If you are looking to secure lower mobile phone costs, here is some sound advice.
With the 7.5% Retail Price Index and 5.4% Consumer Prices Index rises, those on monthly mobile phone contracts are set to see their bills rise over the coming months. Many providers include price increases pre-written into T&Cs.
If you recently signed up for a contract, unfortunately, right now, there isn’t much you can do about these price increases. You tie yourself to a contract when signing. You will be unable to cancel your contract without paying expensive termination fees.
If you are out of contract or nearing the end of your agreement, you can switch providers or ask for a better offer from your current network. Rolling contract deals, which allow you to leave with just 30 days’ notice, are the best way to give you the flexibility to beat price rises.
When your contract ends, you will get an end-of-contract notification.

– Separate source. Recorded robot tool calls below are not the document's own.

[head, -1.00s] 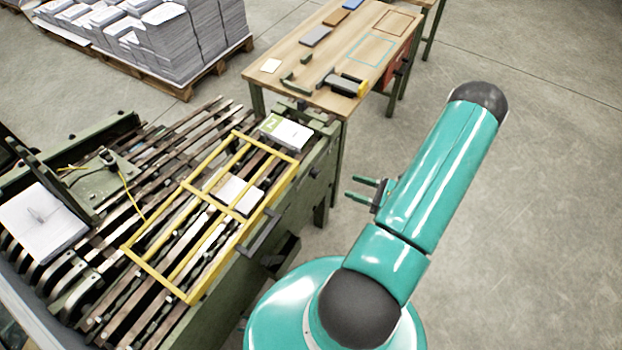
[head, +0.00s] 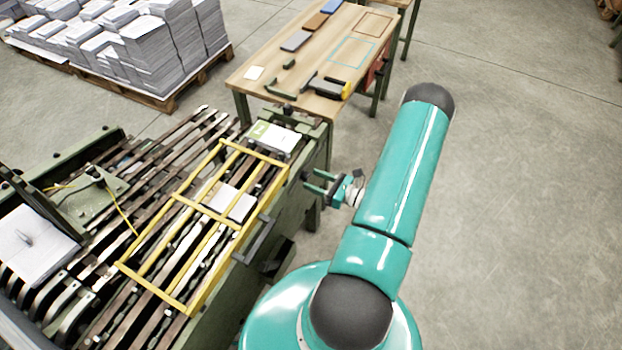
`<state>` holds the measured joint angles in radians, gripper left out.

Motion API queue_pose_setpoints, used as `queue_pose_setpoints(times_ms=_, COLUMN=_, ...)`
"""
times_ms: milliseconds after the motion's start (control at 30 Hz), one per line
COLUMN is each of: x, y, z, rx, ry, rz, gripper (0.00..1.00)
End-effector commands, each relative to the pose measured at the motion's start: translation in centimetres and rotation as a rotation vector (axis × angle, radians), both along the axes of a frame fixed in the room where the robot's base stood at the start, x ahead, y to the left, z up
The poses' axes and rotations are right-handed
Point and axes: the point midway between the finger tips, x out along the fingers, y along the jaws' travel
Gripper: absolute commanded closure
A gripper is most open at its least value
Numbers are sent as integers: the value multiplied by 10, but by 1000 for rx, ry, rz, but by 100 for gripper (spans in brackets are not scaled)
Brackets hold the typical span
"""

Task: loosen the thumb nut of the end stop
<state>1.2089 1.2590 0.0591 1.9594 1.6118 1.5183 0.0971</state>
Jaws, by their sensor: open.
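At the far end of the green gathering machine, a green crosspiece (head: 306,123) that looks like the end stop stands just behind a white stack with a green label (head: 275,137). A small dark knob (head: 288,109) on top of it may be the thumb nut, but it is too small to be sure. My gripper (head: 308,181) is open and empty, its two green fingers pointing left. In the picture it is right of the machine's far end and below the knob, apart from both.
A yellow guard frame (head: 187,199) lies over the machine's rails, with a white stack (head: 231,201) under it. A wooden workbench (head: 309,60) with tools stands behind the far end. A pallet of paper stacks (head: 170,98) is at the back left. The floor at right is clear.

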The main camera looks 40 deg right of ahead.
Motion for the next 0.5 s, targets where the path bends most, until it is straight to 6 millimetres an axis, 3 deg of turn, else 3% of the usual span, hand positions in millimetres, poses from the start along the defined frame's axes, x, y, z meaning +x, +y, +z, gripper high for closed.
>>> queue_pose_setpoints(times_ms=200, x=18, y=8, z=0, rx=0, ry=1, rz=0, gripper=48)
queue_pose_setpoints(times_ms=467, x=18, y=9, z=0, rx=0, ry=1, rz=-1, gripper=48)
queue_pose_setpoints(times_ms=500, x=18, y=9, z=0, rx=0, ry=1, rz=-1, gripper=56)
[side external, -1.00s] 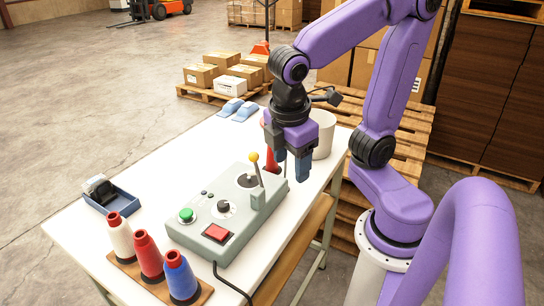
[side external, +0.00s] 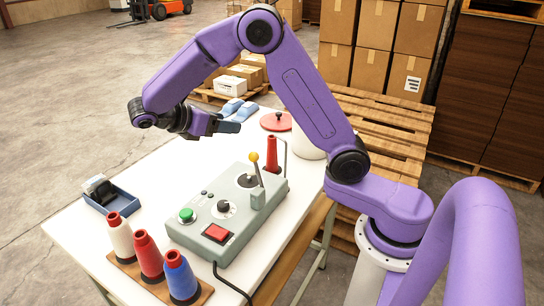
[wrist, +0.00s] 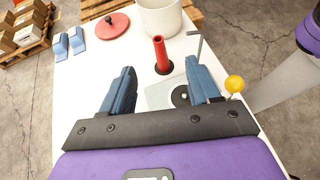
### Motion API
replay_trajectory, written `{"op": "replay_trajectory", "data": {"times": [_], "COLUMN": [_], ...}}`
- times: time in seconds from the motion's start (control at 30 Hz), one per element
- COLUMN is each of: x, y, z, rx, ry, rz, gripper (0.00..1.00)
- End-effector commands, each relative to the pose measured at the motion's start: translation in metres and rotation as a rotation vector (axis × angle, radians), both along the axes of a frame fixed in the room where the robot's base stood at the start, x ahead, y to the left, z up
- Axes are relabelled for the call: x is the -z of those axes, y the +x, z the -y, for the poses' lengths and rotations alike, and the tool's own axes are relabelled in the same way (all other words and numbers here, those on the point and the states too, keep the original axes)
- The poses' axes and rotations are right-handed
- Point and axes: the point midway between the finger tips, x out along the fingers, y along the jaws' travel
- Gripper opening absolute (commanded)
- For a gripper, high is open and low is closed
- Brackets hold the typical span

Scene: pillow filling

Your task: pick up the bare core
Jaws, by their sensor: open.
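The bare core (side external: 271,153) is a slim red cone with no thread on it, upright behind the grey control box. In the wrist view the bare core (wrist: 161,56) stands on a dark round base, between and beyond my finger tips. My gripper (side external: 229,127) is open and empty, raised above the table to the left of the core, fingers pointing right. The wrist view shows my gripper (wrist: 160,69) with its two blue fingers wide apart. Nothing is touching the core.
A grey control box (side external: 225,215) has a yellow-knobbed lever beside the core. A bent metal rod (wrist: 198,45) and a white pot (wrist: 160,18) stand close to it. A red lid (side external: 276,122) lies behind. Wound cones (side external: 150,257) and a blue tray (side external: 118,203) are at front left.

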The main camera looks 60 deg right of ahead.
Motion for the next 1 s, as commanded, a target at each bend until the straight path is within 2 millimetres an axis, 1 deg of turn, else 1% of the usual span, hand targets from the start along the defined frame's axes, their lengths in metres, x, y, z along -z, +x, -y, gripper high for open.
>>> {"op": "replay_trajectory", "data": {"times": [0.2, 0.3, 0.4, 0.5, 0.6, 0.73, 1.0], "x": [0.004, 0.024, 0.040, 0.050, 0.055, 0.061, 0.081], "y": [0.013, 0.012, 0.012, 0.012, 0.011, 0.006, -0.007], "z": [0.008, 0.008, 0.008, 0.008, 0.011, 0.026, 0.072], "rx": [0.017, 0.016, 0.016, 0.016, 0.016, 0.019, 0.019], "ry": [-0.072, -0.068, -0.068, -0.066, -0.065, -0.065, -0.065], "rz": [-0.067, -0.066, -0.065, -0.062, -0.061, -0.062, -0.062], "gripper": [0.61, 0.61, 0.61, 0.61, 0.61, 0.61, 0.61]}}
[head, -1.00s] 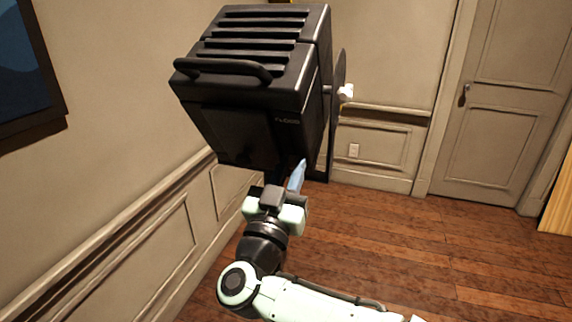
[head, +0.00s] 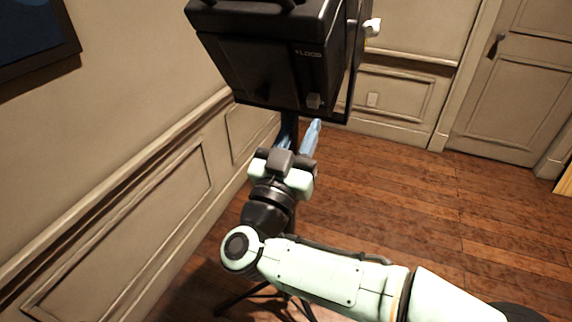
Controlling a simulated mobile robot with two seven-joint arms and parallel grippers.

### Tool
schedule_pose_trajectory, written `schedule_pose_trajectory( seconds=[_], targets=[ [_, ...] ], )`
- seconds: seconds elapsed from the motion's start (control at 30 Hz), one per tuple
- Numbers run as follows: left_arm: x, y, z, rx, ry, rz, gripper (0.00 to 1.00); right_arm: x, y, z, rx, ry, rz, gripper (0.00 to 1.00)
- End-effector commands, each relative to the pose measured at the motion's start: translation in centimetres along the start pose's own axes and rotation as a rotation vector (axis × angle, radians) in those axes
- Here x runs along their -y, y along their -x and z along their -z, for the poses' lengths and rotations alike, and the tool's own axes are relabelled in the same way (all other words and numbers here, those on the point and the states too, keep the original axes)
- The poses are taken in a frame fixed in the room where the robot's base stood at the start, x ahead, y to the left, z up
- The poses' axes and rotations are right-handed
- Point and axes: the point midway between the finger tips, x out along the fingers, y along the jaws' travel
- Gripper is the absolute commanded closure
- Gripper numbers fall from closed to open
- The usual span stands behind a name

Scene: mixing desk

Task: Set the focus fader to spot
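A black box-shaped lamp (head: 262,62) stands on a dark stand in the upper middle. Its near face has a small light label that seems to read FLOOD. A small grey fader knob (head: 313,100) sits below that label, near the face's lower right corner. My right gripper (head: 299,135) is just below the lamp, pointing up at its lower edge. Its two blue fingers are apart with nothing seen between them. The right finger's tip is just below the knob; I see a small gap there. Any spot marking is not readable. My left gripper is out of view.
A white knob (head: 373,27) sticks out at the lamp's right side. The stand's legs (head: 245,298) spread on the wooden floor behind my arm. A panelled wall (head: 120,130) with a dark picture (head: 32,38) is at left. The floor at right is clear toward a door (head: 510,90).

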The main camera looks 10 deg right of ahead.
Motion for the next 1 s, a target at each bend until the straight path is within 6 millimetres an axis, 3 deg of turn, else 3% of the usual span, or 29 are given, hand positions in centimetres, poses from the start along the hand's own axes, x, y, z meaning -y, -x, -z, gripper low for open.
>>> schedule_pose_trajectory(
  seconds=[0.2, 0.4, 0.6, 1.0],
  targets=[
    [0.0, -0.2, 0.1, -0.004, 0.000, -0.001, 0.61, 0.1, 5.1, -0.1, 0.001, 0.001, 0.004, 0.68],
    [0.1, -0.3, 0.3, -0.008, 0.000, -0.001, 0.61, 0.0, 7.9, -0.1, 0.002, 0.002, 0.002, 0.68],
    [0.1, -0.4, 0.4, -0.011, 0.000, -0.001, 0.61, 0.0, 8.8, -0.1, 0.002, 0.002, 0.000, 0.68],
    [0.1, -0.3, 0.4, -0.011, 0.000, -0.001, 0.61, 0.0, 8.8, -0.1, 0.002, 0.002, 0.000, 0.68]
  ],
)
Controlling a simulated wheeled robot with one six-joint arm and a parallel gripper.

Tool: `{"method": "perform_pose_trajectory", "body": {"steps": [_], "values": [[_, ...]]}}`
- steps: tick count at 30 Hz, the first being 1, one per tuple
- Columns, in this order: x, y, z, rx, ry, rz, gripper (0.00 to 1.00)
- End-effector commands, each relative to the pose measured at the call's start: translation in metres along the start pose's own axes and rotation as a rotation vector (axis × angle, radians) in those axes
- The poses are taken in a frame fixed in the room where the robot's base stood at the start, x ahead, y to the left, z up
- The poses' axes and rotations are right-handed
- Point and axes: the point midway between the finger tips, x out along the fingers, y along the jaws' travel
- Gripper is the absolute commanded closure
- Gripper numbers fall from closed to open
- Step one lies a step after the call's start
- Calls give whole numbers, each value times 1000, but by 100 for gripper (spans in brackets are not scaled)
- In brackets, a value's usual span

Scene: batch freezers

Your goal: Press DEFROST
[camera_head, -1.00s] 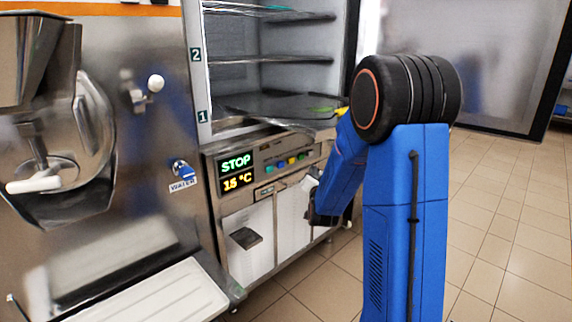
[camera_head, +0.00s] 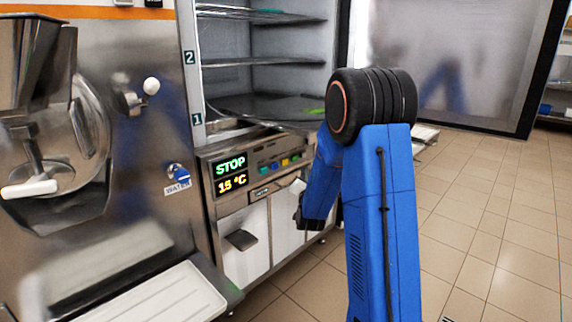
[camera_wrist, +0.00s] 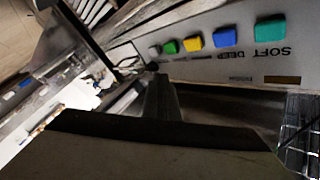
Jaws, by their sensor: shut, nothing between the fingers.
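The freezer's control panel (camera_head: 258,160) carries a row of coloured buttons beside a display (camera_head: 231,174) reading STOP and 15 °C. The wrist view shows the panel upside down: a teal button (camera_wrist: 270,28) by the label SOFT, a blue one (camera_wrist: 225,37) by a label like DEEP, then yellow (camera_wrist: 193,44), green (camera_wrist: 170,47) and grey (camera_wrist: 154,51) buttons. I cannot read a DEFROST label. My gripper (camera_wrist: 162,98) is shut and empty, below the yellow and green buttons in the wrist view and apart from them. In the head view my arm largely hides it.
Open freezer shelves (camera_head: 265,104) stand above the panel and cabinet doors (camera_head: 245,245) below it. A steel machine (camera_head: 85,130) with a white tray (camera_head: 160,300) stands at left. Tiled floor (camera_head: 480,220) is free at right.

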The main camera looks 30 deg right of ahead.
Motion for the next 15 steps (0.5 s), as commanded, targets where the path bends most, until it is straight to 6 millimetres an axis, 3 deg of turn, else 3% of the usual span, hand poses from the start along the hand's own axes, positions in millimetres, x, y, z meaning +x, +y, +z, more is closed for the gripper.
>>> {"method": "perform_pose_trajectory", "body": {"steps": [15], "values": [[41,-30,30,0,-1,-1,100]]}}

This can help you avoid being overcharged by switching plans.
If you do nothing when your contract ends, you’ll likely be moved on to a rolling plan. you then pay the same as what you currently pay. Whereas if you shop around, you may be able to get a better deal on your current usage.
If you’re on a rolling sim-only contract, check your current plan every once in a while. See if there are other more favourable contracts on the market that work out as a better deal. This could be either with your current network or elsewhere. Make sure you’re not paying for data you don’t need.
Check how much you’re currently paying for and how much you use. This will help you better understand how much data you need per month, so you’re not overpaying.
If you’re using less data than your current contract provides, a contract with less data would be more suitable. you may well find it is also cheaper.
If you regularly use more data than your contract includes, you should look for a contract that accommodates your usage without costing you more than your monthly set rate.
Make sure to shop around and look at the available deals in the market to get the best price possible for what you need. Take a look at different comparison sites to help you find the best offer.
If you already own your handset and want to keep it, you might find that a SIM-only deal is best for you. It will be a lot cheaper than a contract that comes with a phone.
If you want a new handset, do your research and find out if it would be cheaper to buy the phone outright. That’s if you can afford it. Alternatively, have it included as part of your monthly contract.
If you’re looking to buy a new phone, it can be tempting to buy the latest handset as soon as it’s released.
To save money, instead look to purchase a previous model. New handsets are usually released every year, so they will still have up to date features.
If you want a newer handset, a refurbished or second-hand phone is also a good way to save money. Paired with a sim only contract, your costs will be a lot lower than buying a brand-new phone.
If you’re looking to purchase a new phone, then a simple option is to trade in or sell your old handset to gain money to go towards your new device.
You will find your iPhone or Samsung can be worth up to £568.
Take a look at other ideas of what to do with old mobile phones.
Another money-saving option is to look for contracts that offer a cashback deal. With these, you can get money paid back into your bank account if you choose it.
Apps like AirTime Rewards pay your phone bill for you. From doing nothing different. It’s well worth checking out.
If you often use your phone abroad, check your network’s roaming plans. This is important after the recent changes to roaming charges, to avoid any unexpected charges.